» What is needed
Can you transcribe the data exactly? Leave the pictures out.

+ + + + +

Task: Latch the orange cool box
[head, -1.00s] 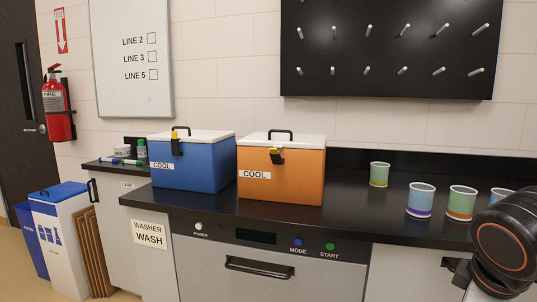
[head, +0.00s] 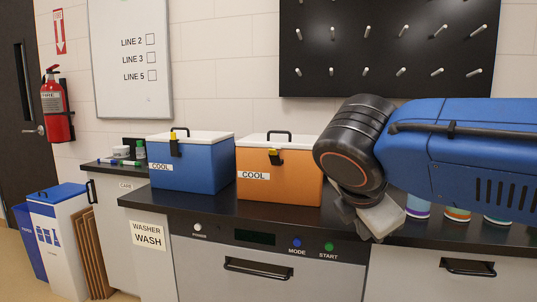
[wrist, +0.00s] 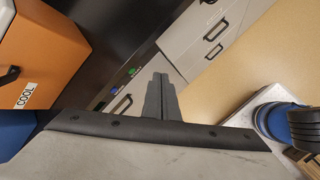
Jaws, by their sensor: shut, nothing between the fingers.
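The orange cool box (head: 270,188) stands on the black counter with its white lid down, a black handle on top and a COOL label.
A blue cool box (head: 190,174) stands close to the left of the orange one. Several cups (head: 418,208) stand to the right, partly hidden behind my arm. The washer front (head: 265,268) is below the counter (head: 285,222).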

+ + + + +

» Full output
Task: Latch the orange cool box
[head, -1.00s] 
[head, +0.00s] 
[wrist, +0.00s] 
Jaws, by their sensor: shut, nothing between the fingers.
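The orange cool box (head: 270,188) stands on the black counter with its white lid down, a black handle on top and a COOL label.
A blue cool box (head: 190,174) stands close to the left of the orange one. Several cups (head: 418,208) stand to the right, partly hidden behind my arm. The washer front (head: 265,268) is below the counter (head: 285,222).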

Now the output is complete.